### Exercise goal
Restate the records that follow word for word; no pictures should appear.
****************************************
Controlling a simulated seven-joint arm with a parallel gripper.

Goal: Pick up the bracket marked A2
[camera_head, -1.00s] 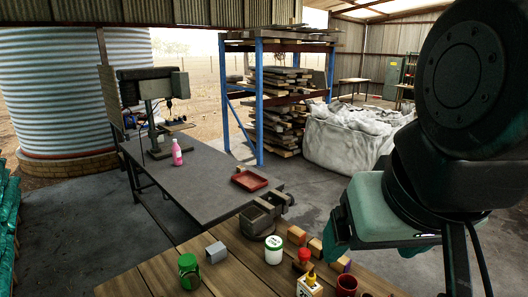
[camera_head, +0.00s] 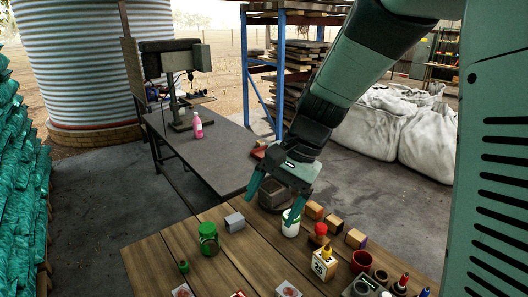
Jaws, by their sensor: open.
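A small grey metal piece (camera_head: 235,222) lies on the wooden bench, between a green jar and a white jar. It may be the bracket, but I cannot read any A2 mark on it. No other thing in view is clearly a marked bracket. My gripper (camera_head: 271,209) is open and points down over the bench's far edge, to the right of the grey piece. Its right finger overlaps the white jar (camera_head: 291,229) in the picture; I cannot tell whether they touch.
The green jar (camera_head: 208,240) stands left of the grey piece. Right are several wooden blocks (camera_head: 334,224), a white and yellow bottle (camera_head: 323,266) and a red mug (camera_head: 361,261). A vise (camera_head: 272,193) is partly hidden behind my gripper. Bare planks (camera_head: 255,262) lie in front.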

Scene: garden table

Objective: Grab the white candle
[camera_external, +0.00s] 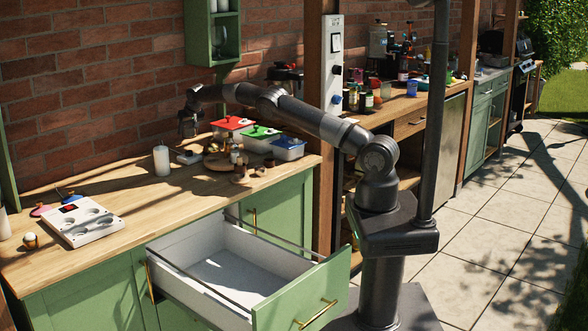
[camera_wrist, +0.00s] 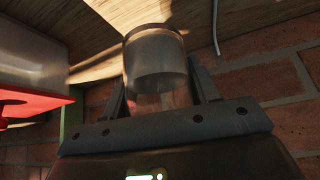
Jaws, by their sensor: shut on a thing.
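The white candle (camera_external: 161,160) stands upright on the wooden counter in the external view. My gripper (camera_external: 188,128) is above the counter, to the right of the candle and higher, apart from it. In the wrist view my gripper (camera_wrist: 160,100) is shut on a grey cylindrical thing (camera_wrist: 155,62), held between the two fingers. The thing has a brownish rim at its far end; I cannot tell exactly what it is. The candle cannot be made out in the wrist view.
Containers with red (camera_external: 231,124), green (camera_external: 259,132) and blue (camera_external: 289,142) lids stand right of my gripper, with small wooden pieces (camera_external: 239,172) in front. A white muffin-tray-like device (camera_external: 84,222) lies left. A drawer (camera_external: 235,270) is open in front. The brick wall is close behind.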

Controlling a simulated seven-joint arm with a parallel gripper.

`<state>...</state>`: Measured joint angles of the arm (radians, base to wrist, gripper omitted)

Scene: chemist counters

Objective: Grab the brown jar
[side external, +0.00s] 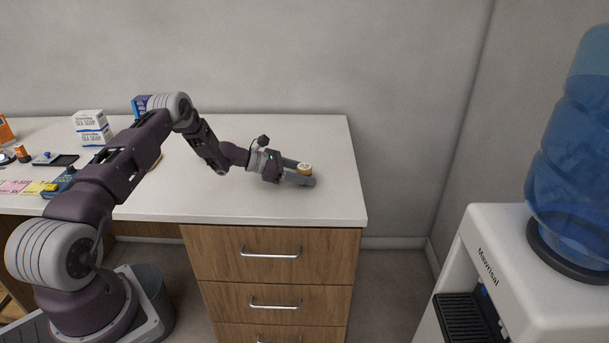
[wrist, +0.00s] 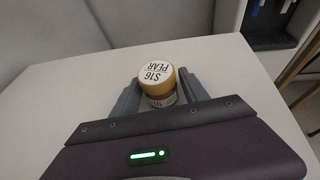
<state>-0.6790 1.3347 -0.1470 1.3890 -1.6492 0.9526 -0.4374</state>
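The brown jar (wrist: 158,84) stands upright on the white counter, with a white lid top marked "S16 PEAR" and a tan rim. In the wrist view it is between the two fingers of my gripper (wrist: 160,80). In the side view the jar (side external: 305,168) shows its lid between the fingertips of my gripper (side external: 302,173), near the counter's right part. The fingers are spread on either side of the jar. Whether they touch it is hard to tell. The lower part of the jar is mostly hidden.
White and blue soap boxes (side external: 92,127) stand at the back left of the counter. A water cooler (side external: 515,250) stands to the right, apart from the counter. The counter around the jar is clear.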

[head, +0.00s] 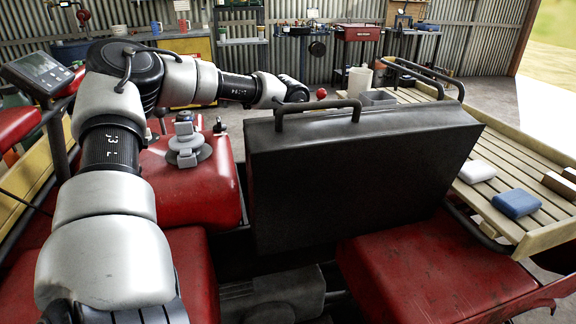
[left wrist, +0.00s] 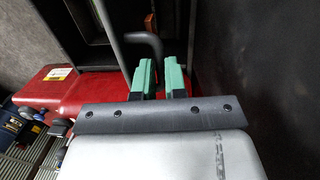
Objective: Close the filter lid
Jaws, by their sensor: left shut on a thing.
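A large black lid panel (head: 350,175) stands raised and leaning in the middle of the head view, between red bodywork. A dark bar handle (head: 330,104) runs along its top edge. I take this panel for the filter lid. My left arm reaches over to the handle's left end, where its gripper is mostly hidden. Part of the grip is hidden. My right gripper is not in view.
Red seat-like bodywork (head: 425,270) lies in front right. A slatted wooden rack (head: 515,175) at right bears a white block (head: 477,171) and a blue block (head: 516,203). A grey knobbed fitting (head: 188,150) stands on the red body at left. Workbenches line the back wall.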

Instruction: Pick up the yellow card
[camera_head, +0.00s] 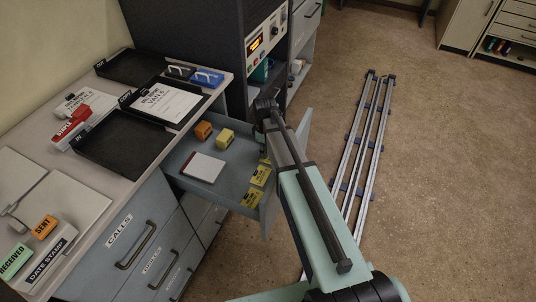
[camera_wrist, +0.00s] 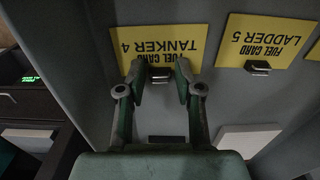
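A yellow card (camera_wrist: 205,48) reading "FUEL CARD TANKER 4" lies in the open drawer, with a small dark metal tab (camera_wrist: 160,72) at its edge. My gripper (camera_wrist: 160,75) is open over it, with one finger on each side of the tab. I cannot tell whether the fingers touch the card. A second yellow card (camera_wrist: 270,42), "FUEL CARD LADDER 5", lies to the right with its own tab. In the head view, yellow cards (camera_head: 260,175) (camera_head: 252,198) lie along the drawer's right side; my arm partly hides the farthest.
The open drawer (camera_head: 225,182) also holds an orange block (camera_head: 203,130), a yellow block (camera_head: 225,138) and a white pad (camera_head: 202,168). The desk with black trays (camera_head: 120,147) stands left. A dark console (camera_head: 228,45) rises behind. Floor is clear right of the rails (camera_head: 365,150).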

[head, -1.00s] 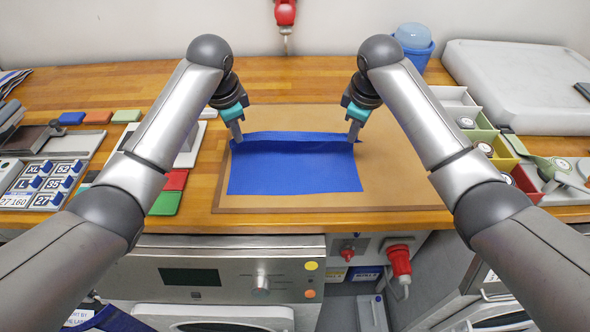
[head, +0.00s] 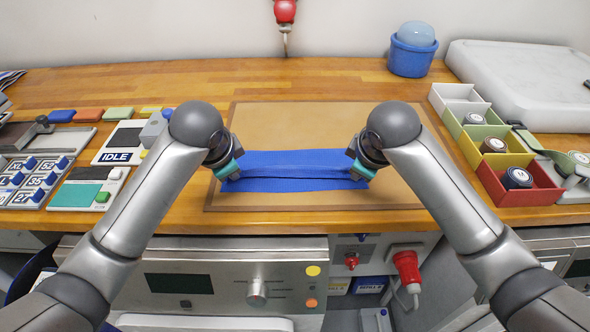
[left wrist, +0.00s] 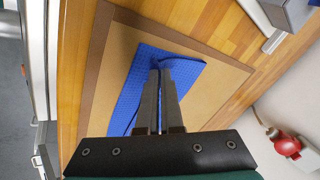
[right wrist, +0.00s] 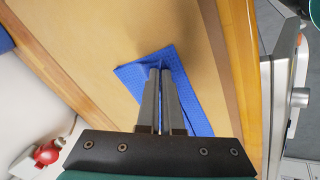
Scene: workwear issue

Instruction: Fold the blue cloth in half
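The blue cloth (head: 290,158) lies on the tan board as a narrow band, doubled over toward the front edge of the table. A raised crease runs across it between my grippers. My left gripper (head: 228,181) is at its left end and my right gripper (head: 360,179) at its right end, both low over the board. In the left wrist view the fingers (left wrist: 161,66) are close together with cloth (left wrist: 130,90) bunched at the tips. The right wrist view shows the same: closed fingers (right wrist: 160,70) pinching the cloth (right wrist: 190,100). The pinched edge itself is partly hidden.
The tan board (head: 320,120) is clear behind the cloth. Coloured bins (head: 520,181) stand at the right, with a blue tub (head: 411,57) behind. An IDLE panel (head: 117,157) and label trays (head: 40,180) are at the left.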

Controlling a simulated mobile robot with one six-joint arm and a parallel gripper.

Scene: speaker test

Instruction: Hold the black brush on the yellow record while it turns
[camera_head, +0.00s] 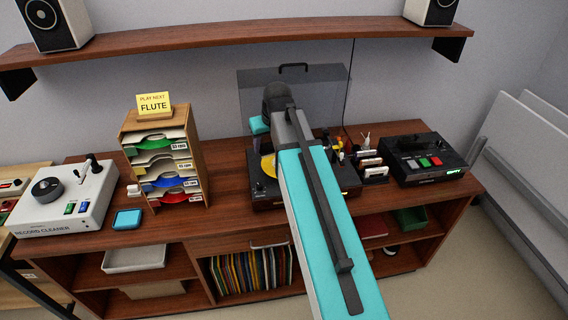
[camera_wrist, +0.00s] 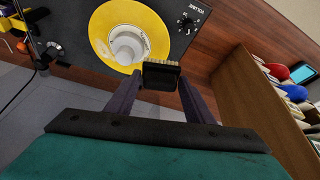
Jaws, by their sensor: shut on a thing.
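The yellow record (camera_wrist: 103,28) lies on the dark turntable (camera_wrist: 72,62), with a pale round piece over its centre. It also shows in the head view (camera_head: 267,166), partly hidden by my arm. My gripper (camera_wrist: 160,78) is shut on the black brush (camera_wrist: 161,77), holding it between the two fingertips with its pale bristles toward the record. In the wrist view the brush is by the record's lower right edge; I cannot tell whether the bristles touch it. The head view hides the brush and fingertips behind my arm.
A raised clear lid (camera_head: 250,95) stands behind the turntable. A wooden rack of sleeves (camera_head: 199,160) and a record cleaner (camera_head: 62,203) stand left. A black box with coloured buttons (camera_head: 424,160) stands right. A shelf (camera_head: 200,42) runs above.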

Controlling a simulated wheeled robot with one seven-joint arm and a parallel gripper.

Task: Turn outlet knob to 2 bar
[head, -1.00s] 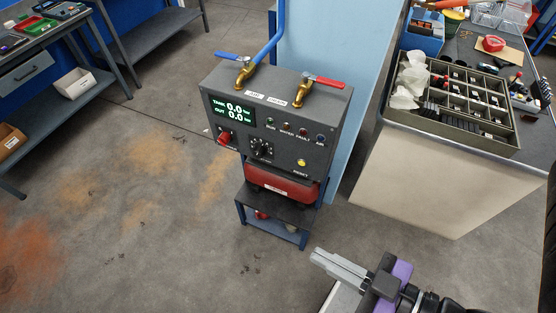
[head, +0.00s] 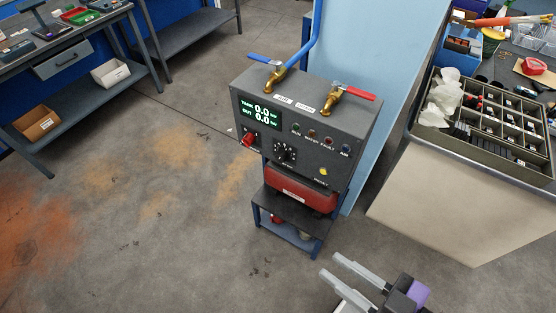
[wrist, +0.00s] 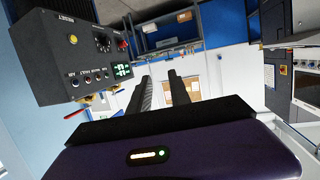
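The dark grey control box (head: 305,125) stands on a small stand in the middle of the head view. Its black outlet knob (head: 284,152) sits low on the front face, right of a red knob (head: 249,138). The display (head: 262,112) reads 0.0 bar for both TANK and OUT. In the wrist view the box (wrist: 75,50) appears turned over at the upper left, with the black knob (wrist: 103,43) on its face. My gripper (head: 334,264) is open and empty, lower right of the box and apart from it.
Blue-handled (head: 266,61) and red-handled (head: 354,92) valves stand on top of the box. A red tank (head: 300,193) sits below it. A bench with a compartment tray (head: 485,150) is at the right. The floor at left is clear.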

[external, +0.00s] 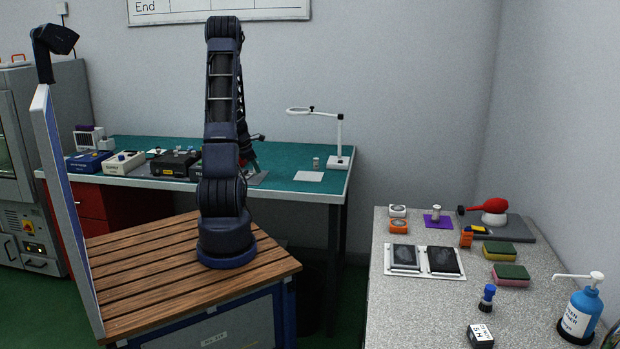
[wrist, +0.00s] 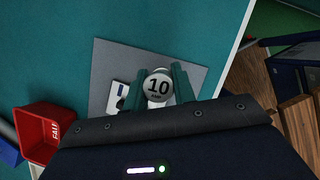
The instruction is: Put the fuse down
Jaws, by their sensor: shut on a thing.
****************************************
### Response to the exercise
Controlling a simulated seven-joint arm with a parallel gripper.

Goal: Pick up the bracket marked A2
[camera_head, -1.00s] 
[camera_head, +0.00s] 
Jaws, by their sensor: open.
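A small grey metal piece (camera_head: 235,222) lies on the wooden bench, between a green jar and a white jar. It may be the bracket, but I cannot read any A2 mark on it. No other thing in view is clearly a marked bracket. My gripper (camera_head: 271,209) is open and points down over the bench's far edge, to the right of the grey piece. Its right finger overlaps the white jar (camera_head: 291,229) in the picture; I cannot tell whether they touch.
The green jar (camera_head: 208,240) stands left of the grey piece. Right are several wooden blocks (camera_head: 334,224), a white and yellow bottle (camera_head: 323,266) and a red mug (camera_head: 361,261). A vise (camera_head: 272,193) is partly hidden behind my gripper. Bare planks (camera_head: 255,262) lie in front.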

Scene: garden table

Objective: Grab the white candle
[camera_external, +0.00s] 
[camera_wrist, +0.00s] 
Jaws, by their sensor: shut on a thing.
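The white candle (camera_external: 161,160) stands upright on the wooden counter in the external view. My gripper (camera_external: 188,128) is above the counter, to the right of the candle and higher, apart from it. In the wrist view my gripper (camera_wrist: 160,100) is shut on a grey cylindrical thing (camera_wrist: 155,62), held between the two fingers. The thing has a brownish rim at its far end; I cannot tell exactly what it is. The candle cannot be made out in the wrist view.
Containers with red (camera_external: 231,124), green (camera_external: 259,132) and blue (camera_external: 289,142) lids stand right of my gripper, with small wooden pieces (camera_external: 239,172) in front. A white muffin-tray-like device (camera_external: 84,222) lies left. A drawer (camera_external: 235,270) is open in front. The brick wall is close behind.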

Controlling a simulated seven-joint arm with a parallel gripper.

`<state>...</state>`: Measured joint angles of the arm (radians, base to wrist, gripper omitted)

Scene: chemist counters

Objective: Grab the brown jar
[side external, +0.00s] 
[wrist, +0.00s] 
<state>-0.6790 1.3347 -0.1470 1.3890 -1.6492 0.9526 -0.4374</state>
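The brown jar (wrist: 158,84) stands upright on the white counter, with a white lid top marked "S16 PEAR" and a tan rim. In the wrist view it is between the two fingers of my gripper (wrist: 160,80). In the side view the jar (side external: 305,168) shows its lid between the fingertips of my gripper (side external: 302,173), near the counter's right part. The fingers are spread on either side of the jar. Whether they touch it is hard to tell. The lower part of the jar is mostly hidden.
White and blue soap boxes (side external: 92,127) stand at the back left of the counter. A water cooler (side external: 515,250) stands to the right, apart from the counter. The counter around the jar is clear.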

[head, +0.00s] 
[left wrist, +0.00s] 
Objective: Close the filter lid
Jaws, by their sensor: left shut on a thing.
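A large black lid panel (head: 350,175) stands raised and leaning in the middle of the head view, between red bodywork. A dark bar handle (head: 330,104) runs along its top edge. I take this panel for the filter lid. My left arm reaches over to the handle's left end, where its gripper is mostly hidden. Part of the grip is hidden. My right gripper is not in view.
Red seat-like bodywork (head: 425,270) lies in front right. A slatted wooden rack (head: 515,175) at right bears a white block (head: 477,171) and a blue block (head: 516,203). A grey knobbed fitting (head: 188,150) stands on the red body at left. Workbenches line the back wall.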

Instruction: Pick up the yellow card
[camera_head, +0.00s] 
[camera_wrist, +0.00s] 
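A yellow card (camera_wrist: 205,48) reading "FUEL CARD TANKER 4" lies in the open drawer, with a small dark metal tab (camera_wrist: 160,72) at its edge. My gripper (camera_wrist: 160,75) is open over it, with one finger on each side of the tab. I cannot tell whether the fingers touch the card. A second yellow card (camera_wrist: 270,42), "FUEL CARD LADDER 5", lies to the right with its own tab. In the head view, yellow cards (camera_head: 260,175) (camera_head: 252,198) lie along the drawer's right side; my arm partly hides the farthest.
The open drawer (camera_head: 225,182) also holds an orange block (camera_head: 203,130), a yellow block (camera_head: 225,138) and a white pad (camera_head: 202,168). The desk with black trays (camera_head: 120,147) stands left. A dark console (camera_head: 228,45) rises behind. Floor is clear right of the rails (camera_head: 365,150).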

[head, -1.00s] 
[head, +0.00s] 
[left wrist, +0.00s] 
[right wrist, +0.00s] 
Scene: workwear issue

Instruction: Fold the blue cloth in half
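The blue cloth (head: 290,158) lies on the tan board as a narrow band, doubled over toward the front edge of the table. A raised crease runs across it between my grippers. My left gripper (head: 228,181) is at its left end and my right gripper (head: 360,179) at its right end, both low over the board. In the left wrist view the fingers (left wrist: 161,66) are close together with cloth (left wrist: 130,90) bunched at the tips. The right wrist view shows the same: closed fingers (right wrist: 160,70) pinching the cloth (right wrist: 190,100). The pinched edge itself is partly hidden.
The tan board (head: 320,120) is clear behind the cloth. Coloured bins (head: 520,181) stand at the right, with a blue tub (head: 411,57) behind. An IDLE panel (head: 117,157) and label trays (head: 40,180) are at the left.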

Controlling a simulated mobile robot with one six-joint arm and a parallel gripper.

Scene: speaker test

Instruction: Hold the black brush on the yellow record while it turns
[camera_head, +0.00s] 
[camera_wrist, +0.00s] 
Jaws, by their sensor: shut on a thing.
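The yellow record (camera_wrist: 103,28) lies on the dark turntable (camera_wrist: 72,62), with a pale round piece over its centre. It also shows in the head view (camera_head: 267,166), partly hidden by my arm. My gripper (camera_wrist: 160,78) is shut on the black brush (camera_wrist: 161,77), holding it between the two fingertips with its pale bristles toward the record. In the wrist view the brush is by the record's lower right edge; I cannot tell whether the bristles touch it. The head view hides the brush and fingertips behind my arm.
A raised clear lid (camera_head: 250,95) stands behind the turntable. A wooden rack of sleeves (camera_head: 199,160) and a record cleaner (camera_head: 62,203) stand left. A black box with coloured buttons (camera_head: 424,160) stands right. A shelf (camera_head: 200,42) runs above.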

Controlling a simulated wheeled robot with one seven-joint arm and a parallel gripper.

Task: Turn outlet knob to 2 bar
[head, -1.00s] 
[head, +0.00s] 
[wrist, +0.00s] 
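The dark grey control box (head: 305,125) stands on a small stand in the middle of the head view. Its black outlet knob (head: 284,152) sits low on the front face, right of a red knob (head: 249,138). The display (head: 262,112) reads 0.0 bar for both TANK and OUT. In the wrist view the box (wrist: 75,50) appears turned over at the upper left, with the black knob (wrist: 103,43) on its face. My gripper (head: 334,264) is open and empty, lower right of the box and apart from it.
Blue-handled (head: 266,61) and red-handled (head: 354,92) valves stand on top of the box. A red tank (head: 300,193) sits below it. A bench with a compartment tray (head: 485,150) is at the right. The floor at left is clear.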

[external, +0.00s] 
[wrist, +0.00s] 
The instruction is: Put the fuse down
Jaws, by their sensor: shut on a thing.

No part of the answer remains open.